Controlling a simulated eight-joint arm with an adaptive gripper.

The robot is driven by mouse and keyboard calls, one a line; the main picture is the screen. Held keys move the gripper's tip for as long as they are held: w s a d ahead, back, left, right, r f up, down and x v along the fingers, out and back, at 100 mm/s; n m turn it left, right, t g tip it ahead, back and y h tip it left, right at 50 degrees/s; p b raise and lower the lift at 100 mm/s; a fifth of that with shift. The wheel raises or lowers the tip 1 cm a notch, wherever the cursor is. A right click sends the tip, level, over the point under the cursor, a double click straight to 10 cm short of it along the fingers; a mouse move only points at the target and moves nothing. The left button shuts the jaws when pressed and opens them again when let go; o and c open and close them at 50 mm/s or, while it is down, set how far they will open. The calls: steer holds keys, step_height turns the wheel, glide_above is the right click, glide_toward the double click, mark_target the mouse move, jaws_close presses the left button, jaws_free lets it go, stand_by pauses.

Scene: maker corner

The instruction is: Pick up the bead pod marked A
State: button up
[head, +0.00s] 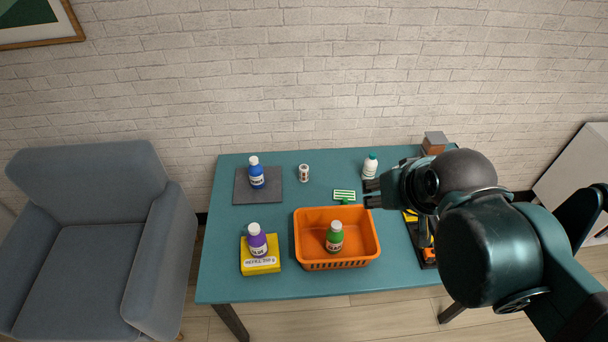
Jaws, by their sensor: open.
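A small white-and-brown cylinder (304,172) stands upright at the back middle of the teal table; it may be a bead pod, but its mark is too small to read. I cannot make out a letter A on anything. Lidded bottles also stand around: a blue one (257,175), a purple one (257,243), a green one (335,238) and a white one (370,167). My gripper (368,194) is open and empty, with its fingers pointing left, at the right of the table near the white bottle.
The blue bottle is on a dark grey mat (272,197). The purple bottle is on a yellow box (261,265). The green bottle is inside an orange basket (310,225). A green-and-white item (344,196) lies behind the basket. My arm partly hides yellow-and-black items (428,256) at right.

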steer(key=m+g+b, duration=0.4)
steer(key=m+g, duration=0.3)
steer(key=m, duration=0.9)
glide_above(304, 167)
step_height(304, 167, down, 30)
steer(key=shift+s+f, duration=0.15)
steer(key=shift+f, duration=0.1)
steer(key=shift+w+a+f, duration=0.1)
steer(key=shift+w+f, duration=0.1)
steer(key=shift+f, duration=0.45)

------------------------

§ DIRECTIVE: In the listing above, find the line with "The robot is" and the line with "[head, +0.00s]". Copy exactly those lines and all between them, minus the images.

§ RESPONSE TO THE EXERCISE:
The robot is driven by mouse and keyboard calls, one a line; the main picture is the screen. Held keys move the gripper's tip for as long as they are held: w s a d ahead, back, left, right, r f up, down and x v along the fingers, out and back, at 100 mm/s; n m turn it left, right, t g tip it ahead, back and y h tip it left, right at 50 degrees/s; p b raise and lower the lift at 100 mm/s; a fifth of that with shift. The wheel raises or lowers the tip 1 cm a notch, wherever the cursor is. A right click sends the tip, level, over the point under the cursor, a double click straight to 10 cm short of it along the fingers; a mouse move only points at the target and moves nothing. The left button shuts the jaws when pressed and opens them again when let go; o and c open and close them at 50 mm/s or, while it is down, set how far they will open. The calls: steer holds keys, step_height turns the wheel, glide_above is the right click, glide_toward the double click, mark_target the mouse move, jaws_close presses the left button, jaws_free lets it go, stand_by pauses.

Scene: maker corner

The instruction is: Pick up the bead pod marked A
State: button up
[head, +0.00s] 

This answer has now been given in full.